Projekt, za który odpowiada Ministerstwo Rodziny, Pracy i Polityki Społecznej, sprawi, że emeryci z najniższą możliwą, minimalną, emeryturą, czyli 1000 zł brutto, po zmianach będą mogli liczyć na świadczenie w wysokości 1027 zł. W przeliczeniu na kwoty netto, ich dotychczasowa emerytura wzrośnie o 21,57 zł, do 875,57 zł.

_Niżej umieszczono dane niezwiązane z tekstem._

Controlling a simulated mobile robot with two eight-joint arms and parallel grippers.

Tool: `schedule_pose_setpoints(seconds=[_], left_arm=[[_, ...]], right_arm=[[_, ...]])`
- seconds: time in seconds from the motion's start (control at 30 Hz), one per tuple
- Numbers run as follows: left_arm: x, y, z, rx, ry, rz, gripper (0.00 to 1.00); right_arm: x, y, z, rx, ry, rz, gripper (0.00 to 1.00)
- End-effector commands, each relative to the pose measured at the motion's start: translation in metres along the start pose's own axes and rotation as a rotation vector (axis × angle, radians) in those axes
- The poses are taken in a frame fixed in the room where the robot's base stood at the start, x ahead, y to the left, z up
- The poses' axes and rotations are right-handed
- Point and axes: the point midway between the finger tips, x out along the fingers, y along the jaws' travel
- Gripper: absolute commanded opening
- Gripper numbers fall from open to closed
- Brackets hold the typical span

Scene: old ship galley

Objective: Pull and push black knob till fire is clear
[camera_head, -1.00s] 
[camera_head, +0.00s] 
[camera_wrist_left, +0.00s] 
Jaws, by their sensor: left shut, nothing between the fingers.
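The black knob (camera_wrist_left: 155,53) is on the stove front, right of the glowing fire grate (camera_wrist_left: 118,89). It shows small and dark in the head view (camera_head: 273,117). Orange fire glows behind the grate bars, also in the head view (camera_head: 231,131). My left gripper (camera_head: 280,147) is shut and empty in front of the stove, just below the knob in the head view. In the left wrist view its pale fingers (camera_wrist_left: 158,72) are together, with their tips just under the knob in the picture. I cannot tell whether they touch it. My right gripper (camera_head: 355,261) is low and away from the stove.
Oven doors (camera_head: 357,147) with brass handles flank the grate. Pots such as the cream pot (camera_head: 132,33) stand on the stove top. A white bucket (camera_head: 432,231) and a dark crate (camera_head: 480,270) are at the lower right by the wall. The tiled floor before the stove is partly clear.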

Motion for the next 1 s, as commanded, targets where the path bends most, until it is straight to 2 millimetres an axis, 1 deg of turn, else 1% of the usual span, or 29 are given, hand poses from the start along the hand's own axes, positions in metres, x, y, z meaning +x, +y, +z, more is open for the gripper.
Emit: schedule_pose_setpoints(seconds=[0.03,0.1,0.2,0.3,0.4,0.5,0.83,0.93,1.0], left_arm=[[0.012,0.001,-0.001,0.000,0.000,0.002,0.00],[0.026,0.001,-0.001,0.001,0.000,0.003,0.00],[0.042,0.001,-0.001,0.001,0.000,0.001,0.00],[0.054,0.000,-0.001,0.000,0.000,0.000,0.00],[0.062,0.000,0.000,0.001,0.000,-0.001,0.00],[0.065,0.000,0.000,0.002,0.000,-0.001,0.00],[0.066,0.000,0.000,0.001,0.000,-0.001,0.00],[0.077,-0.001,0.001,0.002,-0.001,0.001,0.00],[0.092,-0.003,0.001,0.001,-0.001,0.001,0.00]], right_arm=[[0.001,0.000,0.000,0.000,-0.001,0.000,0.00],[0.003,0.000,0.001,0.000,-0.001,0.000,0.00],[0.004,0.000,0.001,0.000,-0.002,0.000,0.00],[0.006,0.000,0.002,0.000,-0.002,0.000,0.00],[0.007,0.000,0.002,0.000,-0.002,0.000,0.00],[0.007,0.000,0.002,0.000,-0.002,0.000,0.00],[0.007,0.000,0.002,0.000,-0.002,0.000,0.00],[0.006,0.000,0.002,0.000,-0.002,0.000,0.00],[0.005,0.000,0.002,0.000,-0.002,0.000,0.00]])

W przypadku osób z emeryturą w wysokości dokładnie 2 tys. zł brutto podwyżka będzie wynosić około 44 zł, a jeżeli świadczenie to 3 tys. zł – już ponad 65 zł miesięcznie więcej. Należy jednak zaznaczyć, że to dopiero projekt, który zawiera prognozowany przez rząd wskaźnik na poziomie 2,7 proc. Najprawdopodobniej nie utrzyma się on na tym pułapie i spadnie do 2,4-2,3 proc.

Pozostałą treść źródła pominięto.